## EXERCISE REQUIREMENTS:
Reproduce the whole listing, character for character.

## RECORDS PROVIDED:
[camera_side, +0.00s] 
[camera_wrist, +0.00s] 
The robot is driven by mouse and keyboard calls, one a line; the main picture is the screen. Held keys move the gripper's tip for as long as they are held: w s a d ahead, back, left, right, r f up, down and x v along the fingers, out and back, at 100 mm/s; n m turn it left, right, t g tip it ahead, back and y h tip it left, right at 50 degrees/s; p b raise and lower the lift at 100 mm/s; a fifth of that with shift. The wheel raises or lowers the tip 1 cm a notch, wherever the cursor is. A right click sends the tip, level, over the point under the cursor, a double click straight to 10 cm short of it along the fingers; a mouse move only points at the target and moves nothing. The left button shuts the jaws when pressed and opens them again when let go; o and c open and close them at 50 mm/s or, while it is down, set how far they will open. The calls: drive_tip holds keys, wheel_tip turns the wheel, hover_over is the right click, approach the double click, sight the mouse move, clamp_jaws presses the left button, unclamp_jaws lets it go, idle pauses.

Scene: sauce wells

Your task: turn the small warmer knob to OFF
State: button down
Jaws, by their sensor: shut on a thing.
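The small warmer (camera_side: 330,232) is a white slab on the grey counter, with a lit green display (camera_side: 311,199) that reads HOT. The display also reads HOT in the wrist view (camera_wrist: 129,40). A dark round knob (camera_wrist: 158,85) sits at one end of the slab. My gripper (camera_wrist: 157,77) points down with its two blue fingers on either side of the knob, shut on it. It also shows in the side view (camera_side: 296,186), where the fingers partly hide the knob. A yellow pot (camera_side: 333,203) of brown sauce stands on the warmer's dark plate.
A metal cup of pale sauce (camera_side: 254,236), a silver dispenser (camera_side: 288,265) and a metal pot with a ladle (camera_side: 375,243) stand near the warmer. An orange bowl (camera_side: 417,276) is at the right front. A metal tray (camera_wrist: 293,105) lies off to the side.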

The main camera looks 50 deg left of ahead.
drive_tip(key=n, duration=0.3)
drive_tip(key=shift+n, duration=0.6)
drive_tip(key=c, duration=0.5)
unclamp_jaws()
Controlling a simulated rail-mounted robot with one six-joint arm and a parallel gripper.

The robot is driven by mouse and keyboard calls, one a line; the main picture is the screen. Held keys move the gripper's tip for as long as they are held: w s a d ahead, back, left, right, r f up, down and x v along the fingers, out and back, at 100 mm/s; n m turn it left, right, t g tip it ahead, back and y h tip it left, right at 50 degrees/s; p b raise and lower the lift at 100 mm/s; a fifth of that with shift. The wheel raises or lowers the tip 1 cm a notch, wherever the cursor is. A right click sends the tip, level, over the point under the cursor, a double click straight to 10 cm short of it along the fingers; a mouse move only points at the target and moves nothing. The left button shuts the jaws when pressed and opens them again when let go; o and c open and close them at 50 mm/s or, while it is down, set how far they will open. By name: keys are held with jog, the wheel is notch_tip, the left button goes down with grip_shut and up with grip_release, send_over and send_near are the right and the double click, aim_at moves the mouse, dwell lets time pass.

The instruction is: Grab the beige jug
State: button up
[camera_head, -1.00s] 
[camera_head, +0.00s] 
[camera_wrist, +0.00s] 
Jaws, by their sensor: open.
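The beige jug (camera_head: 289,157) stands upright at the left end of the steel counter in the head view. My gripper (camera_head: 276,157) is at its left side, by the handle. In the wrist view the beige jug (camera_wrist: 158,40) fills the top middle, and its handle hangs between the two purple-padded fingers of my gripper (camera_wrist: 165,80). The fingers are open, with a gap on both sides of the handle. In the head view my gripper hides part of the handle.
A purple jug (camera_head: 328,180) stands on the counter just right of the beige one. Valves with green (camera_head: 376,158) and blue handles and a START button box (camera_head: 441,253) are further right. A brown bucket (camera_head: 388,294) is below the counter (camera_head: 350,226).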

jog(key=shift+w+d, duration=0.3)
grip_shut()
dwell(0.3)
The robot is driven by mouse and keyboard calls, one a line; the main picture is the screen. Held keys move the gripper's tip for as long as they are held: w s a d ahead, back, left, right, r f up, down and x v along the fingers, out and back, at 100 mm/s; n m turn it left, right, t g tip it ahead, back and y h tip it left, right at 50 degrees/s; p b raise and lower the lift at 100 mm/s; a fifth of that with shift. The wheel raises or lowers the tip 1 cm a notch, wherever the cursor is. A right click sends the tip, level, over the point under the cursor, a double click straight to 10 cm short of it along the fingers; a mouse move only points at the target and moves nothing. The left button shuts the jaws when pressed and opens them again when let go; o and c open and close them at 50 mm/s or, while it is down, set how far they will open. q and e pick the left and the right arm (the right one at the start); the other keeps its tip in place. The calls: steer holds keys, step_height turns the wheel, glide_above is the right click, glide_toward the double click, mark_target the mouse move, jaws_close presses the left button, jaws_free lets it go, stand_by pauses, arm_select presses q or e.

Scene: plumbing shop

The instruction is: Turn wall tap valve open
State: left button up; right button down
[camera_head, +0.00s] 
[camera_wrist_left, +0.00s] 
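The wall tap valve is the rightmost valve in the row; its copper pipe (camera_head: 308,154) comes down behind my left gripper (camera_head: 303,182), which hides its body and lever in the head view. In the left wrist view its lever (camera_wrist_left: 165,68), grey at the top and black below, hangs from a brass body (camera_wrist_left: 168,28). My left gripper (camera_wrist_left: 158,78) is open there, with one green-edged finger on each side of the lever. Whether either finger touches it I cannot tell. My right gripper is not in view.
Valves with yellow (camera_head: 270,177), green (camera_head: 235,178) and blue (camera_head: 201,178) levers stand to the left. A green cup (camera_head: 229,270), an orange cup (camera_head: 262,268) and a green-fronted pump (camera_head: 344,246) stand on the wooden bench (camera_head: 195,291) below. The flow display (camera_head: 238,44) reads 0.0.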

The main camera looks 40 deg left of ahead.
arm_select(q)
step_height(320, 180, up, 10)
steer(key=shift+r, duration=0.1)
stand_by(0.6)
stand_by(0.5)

## RESPONSE:
[camera_side, +0.00s] 
[camera_wrist, +0.00s] 
The robot is driven by mouse and keyboard calls, one a line; the main picture is the screen. Held keys move the gripper's tip for as long as they are held: w s a d ahead, back, left, right, r f up, down and x v along the fingers, out and back, at 100 mm/s; n m turn it left, right, t g tip it ahead, back and y h tip it left, right at 50 degrees/s; p b raise and lower the lift at 100 mm/s; a fifth of that with shift. The wheel raises or lowers the tip 1 cm a notch, wherever the cursor is. A right click sends the tip, level, over the point under the cursor, a double click straight to 10 cm short of it along the fingers; a mouse move only points at the target and moves nothing. The left button shuts the jaws when pressed and opens them again when let go; o and c open and close them at 50 mm/s or, while it is down, set how far they will open. The calls: drive_tip holds keys, wheel_tip turns the wheel, hover_over is the right click, approach the double click, sight the mouse move, clamp_jaws presses the left button, unclamp_jaws lets it go, idle pauses.

Scene: sauce wells

Your task: turn the small warmer knob to OFF
State: button down
Jaws, by their sensor: shut on a thing.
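The small warmer (camera_side: 330,232) is a white slab on the grey counter, with a lit green display (camera_side: 311,199) that reads HOT. The display also reads HOT in the wrist view (camera_wrist: 129,40). A dark round knob (camera_wrist: 158,85) sits at one end of the slab. My gripper (camera_wrist: 157,77) points down with its two blue fingers on either side of the knob, shut on it. It also shows in the side view (camera_side: 296,186), where the fingers partly hide the knob. A yellow pot (camera_side: 333,203) of brown sauce stands on the warmer's dark plate.
A metal cup of pale sauce (camera_side: 254,236), a silver dispenser (camera_side: 288,265) and a metal pot with a ladle (camera_side: 375,243) stand near the warmer. An orange bowl (camera_side: 417,276) is at the right front. A metal tray (camera_wrist: 293,105) lies off to the side.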

The main camera looks 50 deg left of ahead.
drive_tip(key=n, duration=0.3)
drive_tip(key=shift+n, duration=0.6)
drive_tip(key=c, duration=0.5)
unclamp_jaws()
Controlling a simulated rail-mounted robot with one six-joint arm and a parallel gripper.

The robot is driven by mouse and keyboard calls, one a line; the main picture is the screen. Held keys move the gripper's tip for as long as they are held: w s a d ahead, back, left, right, r f up, down and x v along the fingers, out and back, at 100 mm/s; n m turn it left, right, t g tip it ahead, back and y h tip it left, right at 50 degrees/s; p b raise and lower the lift at 100 mm/s; a fifth of that with shift. The wheel raises or lowers the tip 1 cm a notch, wherever the cursor is. A right click sends the tip, level, over the point under the cursor, a double click straight to 10 cm short of it along the fingers; a mouse move only points at the target and moves nothing. The left button shuts the jaws when pressed and opens them again when let go; o and c open and close them at 50 mm/s or, while it is down, set how far they will open. By name: keys are held with jog, the wheel is notch_tip, the left button goes down with grip_shut and up with grip_release, send_over and send_near are the right and the double click, aim_at moves the mouse, dwell lets time pass.

The instruction is: Grab the beige jug
State: button up
[camera_head, -1.00s] 
[camera_head, +0.00s] 
[camera_wrist, +0.00s] 
Jaws, by their sensor: open.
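The beige jug (camera_head: 289,157) stands upright at the left end of the steel counter in the head view. My gripper (camera_head: 276,157) is at its left side, by the handle. In the wrist view the beige jug (camera_wrist: 158,40) fills the top middle, and its handle hangs between the two purple-padded fingers of my gripper (camera_wrist: 165,80). The fingers are open, with a gap on both sides of the handle. In the head view my gripper hides part of the handle.
A purple jug (camera_head: 328,180) stands on the counter just right of the beige one. Valves with green (camera_head: 376,158) and blue handles and a START button box (camera_head: 441,253) are further right. A brown bucket (camera_head: 388,294) is below the counter (camera_head: 350,226).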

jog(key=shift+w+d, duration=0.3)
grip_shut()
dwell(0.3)
The robot is driven by mouse and keyboard calls, one a line; the main picture is the screen. Held keys move the gripper's tip for as long as they are held: w s a d ahead, back, left, right, r f up, down and x v along the fingers, out and back, at 100 mm/s; n m turn it left, right, t g tip it ahead, back and y h tip it left, right at 50 degrees/s; p b raise and lower the lift at 100 mm/s; a fifth of that with shift. The wheel raises or lowers the tip 1 cm a notch, wherever the cursor is. A right click sends the tip, level, over the point under the cursor, a double click straight to 10 cm short of it along the fingers; a mouse move only points at the target and moves nothing. The left button shuts the jaws when pressed and opens them again when let go; o and c open and close them at 50 mm/s or, while it is down, set how far they will open. q and e pick the left and the right arm (the right one at the start); the other keeps its tip in place. The calls: steer holds keys, step_height turns the wheel, glide_above is the right click, glide_toward the double click, mark_target the mouse move, jaws_close presses the left button, jaws_free lets it go, stand_by pauses, arm_select presses q or e.

Scene: plumbing shop

The instruction is: Turn wall tap valve open
State: left button up; right button down
[camera_head, +0.00s] 
[camera_wrist_left, +0.00s] 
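The wall tap valve is the rightmost valve in the row; its copper pipe (camera_head: 308,154) comes down behind my left gripper (camera_head: 303,182), which hides its body and lever in the head view. In the left wrist view its lever (camera_wrist_left: 165,68), grey at the top and black below, hangs from a brass body (camera_wrist_left: 168,28). My left gripper (camera_wrist_left: 158,78) is open there, with one green-edged finger on each side of the lever. Whether either finger touches it I cannot tell. My right gripper is not in view.
Valves with yellow (camera_head: 270,177), green (camera_head: 235,178) and blue (camera_head: 201,178) levers stand to the left. A green cup (camera_head: 229,270), an orange cup (camera_head: 262,268) and a green-fronted pump (camera_head: 344,246) stand on the wooden bench (camera_head: 195,291) below. The flow display (camera_head: 238,44) reads 0.0.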

The main camera looks 40 deg left of ahead.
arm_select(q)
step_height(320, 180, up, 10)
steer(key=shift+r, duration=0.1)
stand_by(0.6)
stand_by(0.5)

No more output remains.